• SET PROBLEM
Using the listing below, extract each line that has the word "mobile" in it.

(Recorded robot tool calls)
— Begin —
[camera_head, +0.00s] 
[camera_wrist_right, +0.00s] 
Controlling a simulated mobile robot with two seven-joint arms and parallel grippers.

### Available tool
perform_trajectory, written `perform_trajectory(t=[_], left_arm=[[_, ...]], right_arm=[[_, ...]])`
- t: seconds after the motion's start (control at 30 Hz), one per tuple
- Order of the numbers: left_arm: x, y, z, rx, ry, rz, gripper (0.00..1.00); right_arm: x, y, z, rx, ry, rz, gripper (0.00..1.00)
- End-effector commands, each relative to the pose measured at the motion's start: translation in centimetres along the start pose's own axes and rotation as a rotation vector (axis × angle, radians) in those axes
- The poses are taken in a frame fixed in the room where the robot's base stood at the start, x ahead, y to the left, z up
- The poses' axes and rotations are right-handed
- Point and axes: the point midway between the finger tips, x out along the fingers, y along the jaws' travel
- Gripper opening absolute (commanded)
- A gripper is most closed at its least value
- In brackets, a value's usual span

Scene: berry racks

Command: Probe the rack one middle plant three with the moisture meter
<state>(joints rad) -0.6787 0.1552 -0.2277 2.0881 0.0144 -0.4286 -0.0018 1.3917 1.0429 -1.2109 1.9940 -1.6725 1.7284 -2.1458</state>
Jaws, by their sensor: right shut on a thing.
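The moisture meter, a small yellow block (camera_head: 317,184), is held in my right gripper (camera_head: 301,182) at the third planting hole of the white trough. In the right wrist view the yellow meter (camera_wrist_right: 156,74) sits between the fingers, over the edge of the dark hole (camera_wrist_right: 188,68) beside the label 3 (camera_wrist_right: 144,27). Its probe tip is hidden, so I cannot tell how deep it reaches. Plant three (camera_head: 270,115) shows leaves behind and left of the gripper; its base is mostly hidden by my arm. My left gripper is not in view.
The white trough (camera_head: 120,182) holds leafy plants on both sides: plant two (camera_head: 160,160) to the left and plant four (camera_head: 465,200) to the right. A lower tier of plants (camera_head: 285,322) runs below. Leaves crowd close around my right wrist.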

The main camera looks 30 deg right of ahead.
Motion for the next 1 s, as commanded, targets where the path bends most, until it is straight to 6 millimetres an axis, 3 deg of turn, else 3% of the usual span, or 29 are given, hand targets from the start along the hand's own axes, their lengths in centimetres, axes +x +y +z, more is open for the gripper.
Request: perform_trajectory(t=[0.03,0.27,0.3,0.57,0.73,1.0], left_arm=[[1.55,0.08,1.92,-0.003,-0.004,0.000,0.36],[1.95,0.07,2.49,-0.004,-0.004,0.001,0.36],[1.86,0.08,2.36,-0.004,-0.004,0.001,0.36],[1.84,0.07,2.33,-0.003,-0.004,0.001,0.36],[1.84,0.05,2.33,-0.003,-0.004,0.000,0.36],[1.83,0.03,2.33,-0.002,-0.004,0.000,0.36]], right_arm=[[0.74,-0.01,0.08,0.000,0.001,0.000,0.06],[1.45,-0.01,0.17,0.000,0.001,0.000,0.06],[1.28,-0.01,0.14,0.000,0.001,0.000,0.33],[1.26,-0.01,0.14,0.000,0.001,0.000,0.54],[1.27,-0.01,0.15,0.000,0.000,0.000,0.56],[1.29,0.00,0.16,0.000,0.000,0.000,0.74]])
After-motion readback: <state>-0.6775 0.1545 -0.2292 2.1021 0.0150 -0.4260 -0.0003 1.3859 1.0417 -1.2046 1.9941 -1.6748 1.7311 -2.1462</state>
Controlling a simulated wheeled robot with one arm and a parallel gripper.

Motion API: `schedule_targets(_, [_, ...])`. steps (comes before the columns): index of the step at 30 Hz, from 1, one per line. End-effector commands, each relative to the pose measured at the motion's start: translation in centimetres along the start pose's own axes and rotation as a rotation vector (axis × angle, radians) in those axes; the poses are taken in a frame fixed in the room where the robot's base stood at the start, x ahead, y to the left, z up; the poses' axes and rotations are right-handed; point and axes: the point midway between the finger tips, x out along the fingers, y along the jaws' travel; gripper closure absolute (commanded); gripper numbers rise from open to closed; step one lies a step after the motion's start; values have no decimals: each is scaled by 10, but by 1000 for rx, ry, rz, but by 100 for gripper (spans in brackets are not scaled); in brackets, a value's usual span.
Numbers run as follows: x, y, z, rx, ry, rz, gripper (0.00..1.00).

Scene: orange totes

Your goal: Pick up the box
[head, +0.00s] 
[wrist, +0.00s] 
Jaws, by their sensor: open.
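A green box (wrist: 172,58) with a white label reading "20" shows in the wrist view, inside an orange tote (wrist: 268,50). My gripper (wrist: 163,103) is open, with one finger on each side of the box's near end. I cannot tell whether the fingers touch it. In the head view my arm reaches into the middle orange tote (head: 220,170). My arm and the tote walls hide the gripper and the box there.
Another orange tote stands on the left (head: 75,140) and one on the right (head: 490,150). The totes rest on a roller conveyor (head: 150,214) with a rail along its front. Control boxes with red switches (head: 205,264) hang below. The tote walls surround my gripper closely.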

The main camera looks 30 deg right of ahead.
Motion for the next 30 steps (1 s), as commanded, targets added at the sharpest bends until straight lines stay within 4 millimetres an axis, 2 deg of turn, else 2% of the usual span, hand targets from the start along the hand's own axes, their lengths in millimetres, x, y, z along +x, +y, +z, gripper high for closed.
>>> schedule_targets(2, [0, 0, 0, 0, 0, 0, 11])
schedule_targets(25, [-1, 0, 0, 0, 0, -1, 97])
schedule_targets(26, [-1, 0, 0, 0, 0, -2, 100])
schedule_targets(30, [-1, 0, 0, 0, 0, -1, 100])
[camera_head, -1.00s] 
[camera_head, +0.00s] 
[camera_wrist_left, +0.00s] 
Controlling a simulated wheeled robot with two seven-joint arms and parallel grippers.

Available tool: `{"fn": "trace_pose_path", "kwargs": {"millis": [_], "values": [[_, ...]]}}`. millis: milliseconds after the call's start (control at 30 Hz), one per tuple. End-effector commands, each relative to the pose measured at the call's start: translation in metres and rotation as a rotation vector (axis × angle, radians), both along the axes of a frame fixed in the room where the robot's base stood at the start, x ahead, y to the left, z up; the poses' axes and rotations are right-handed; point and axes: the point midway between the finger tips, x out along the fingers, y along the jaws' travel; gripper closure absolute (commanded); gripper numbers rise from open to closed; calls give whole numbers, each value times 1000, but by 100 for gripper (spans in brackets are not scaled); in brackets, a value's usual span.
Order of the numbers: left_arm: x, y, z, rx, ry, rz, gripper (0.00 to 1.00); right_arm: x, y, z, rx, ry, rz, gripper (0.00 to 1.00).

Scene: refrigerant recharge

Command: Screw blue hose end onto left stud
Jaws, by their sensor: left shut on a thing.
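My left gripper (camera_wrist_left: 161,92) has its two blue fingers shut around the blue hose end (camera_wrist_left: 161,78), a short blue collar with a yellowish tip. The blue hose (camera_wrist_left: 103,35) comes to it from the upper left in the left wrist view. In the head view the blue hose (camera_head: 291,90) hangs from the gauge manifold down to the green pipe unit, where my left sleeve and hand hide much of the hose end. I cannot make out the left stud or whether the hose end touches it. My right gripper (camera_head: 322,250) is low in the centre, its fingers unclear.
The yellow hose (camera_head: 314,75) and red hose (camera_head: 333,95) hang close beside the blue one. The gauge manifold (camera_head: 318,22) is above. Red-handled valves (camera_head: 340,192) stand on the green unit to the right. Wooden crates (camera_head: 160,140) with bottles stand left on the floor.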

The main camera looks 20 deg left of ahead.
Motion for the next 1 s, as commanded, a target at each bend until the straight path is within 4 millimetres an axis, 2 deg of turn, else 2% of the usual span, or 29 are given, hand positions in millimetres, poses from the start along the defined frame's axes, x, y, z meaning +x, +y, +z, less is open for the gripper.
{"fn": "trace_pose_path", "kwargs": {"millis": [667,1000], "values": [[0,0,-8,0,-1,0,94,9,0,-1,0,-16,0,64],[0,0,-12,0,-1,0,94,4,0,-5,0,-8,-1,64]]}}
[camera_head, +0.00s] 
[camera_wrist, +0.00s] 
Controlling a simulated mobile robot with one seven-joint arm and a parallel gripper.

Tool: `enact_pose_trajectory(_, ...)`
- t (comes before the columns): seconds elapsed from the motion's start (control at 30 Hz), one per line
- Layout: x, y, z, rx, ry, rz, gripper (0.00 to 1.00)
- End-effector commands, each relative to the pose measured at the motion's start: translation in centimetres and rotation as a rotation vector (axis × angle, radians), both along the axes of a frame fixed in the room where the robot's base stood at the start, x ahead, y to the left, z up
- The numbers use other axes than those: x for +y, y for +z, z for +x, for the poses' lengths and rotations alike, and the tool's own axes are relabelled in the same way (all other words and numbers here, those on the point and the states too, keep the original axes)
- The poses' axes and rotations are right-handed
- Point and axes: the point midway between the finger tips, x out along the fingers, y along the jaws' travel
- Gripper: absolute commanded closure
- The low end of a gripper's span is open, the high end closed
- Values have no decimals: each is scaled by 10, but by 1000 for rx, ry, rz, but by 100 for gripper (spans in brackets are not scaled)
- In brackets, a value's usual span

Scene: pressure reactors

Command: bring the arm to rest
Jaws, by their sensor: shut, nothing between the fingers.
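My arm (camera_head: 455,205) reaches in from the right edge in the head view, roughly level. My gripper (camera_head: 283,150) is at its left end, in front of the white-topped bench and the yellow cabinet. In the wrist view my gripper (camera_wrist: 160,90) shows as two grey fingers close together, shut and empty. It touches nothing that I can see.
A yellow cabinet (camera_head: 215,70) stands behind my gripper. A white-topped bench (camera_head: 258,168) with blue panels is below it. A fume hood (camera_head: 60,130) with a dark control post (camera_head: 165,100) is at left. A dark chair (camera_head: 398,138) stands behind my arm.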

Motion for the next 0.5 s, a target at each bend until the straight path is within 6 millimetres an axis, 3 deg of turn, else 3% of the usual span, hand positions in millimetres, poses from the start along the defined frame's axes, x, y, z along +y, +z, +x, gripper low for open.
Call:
— End —
• TASK ANSWER
Controlling a simulated mobile robot with two seven-joint arms and parallel grippers.
Controlling a simulated mobile robot with one seven-joint arm and a parallel gripper.

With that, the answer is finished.